**Task details**.
Everything from the line that contains "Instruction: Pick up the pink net" through the final line of the records should be written out exactly, and nothing outside that span.

.....

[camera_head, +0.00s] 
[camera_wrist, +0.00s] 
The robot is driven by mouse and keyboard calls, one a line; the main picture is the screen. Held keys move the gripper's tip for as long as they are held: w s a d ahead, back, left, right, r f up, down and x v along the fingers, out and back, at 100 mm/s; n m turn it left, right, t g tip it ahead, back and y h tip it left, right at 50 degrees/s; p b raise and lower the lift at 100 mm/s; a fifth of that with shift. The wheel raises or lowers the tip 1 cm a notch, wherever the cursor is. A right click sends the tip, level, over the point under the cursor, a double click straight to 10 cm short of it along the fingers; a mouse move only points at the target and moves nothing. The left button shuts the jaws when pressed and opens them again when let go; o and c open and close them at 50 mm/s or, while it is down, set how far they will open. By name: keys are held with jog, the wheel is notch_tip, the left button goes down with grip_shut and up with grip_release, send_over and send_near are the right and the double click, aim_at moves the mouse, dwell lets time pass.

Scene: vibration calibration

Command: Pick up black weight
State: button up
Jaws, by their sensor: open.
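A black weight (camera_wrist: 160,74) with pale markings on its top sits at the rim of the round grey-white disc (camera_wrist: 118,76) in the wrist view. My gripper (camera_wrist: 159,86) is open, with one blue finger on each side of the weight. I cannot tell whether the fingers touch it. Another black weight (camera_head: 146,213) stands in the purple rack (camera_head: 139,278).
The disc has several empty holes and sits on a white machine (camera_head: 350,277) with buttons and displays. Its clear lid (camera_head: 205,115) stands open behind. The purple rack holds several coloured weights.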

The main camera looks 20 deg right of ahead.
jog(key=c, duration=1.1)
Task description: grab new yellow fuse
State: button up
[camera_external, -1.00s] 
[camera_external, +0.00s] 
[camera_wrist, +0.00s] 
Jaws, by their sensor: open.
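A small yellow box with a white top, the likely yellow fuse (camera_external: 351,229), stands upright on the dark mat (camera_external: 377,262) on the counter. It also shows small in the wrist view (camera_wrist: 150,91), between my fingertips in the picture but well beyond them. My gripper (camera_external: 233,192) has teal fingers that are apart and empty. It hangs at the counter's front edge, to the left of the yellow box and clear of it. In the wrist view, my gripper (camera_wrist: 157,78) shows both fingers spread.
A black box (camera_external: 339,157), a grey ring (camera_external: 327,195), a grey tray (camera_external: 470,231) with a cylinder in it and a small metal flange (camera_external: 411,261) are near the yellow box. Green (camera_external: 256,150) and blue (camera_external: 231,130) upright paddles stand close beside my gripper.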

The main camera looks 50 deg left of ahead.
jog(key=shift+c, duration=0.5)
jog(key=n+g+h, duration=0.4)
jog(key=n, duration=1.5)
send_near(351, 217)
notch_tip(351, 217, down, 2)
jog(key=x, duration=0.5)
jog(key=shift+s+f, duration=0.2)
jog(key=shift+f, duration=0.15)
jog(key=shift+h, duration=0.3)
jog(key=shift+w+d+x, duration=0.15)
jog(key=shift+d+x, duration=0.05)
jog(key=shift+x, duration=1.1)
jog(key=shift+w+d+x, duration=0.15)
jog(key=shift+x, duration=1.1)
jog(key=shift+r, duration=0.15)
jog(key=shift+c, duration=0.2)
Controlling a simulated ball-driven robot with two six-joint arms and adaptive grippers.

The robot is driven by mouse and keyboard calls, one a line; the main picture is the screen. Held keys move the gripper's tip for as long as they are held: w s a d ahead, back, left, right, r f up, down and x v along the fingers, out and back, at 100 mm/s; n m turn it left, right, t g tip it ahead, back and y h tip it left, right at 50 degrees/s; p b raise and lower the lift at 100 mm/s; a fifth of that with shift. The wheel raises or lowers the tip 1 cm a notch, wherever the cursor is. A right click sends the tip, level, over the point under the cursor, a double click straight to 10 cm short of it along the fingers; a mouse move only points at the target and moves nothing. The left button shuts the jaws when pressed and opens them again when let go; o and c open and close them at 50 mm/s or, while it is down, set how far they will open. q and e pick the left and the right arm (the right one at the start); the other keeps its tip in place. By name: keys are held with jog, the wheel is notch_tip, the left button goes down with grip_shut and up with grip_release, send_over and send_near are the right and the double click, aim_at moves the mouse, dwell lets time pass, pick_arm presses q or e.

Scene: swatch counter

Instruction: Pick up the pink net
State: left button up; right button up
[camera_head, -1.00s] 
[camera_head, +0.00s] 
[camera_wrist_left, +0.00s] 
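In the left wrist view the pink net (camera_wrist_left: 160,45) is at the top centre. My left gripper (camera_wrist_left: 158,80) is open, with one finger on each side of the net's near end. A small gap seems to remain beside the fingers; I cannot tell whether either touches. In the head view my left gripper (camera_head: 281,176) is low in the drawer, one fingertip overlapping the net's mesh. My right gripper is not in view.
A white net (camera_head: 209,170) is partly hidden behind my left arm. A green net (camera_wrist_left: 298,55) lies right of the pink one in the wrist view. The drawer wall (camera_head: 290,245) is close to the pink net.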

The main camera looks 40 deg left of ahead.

.....

**Task response**.
Instruction: Pick up the pink net
State: left button up; right button up
[camera_head, -1.00s] 
[camera_head, +0.00s] 
[camera_wrist_left, +0.00s] 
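In the left wrist view the pink net (camera_wrist_left: 160,45) is at the top centre. My left gripper (camera_wrist_left: 158,80) is open, with one finger on each side of the net's near end. A small gap seems to remain beside the fingers; I cannot tell whether either touches. In the head view my left gripper (camera_head: 281,176) is low in the drawer, one fingertip overlapping the net's mesh. My right gripper is not in view.
A white net (camera_head: 209,170) is partly hidden behind my left arm. A green net (camera_wrist_left: 298,55) lies right of the pink one in the wrist view. The drawer wall (camera_head: 290,245) is close to the pink net.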

The main camera looks 40 deg left of ahead.

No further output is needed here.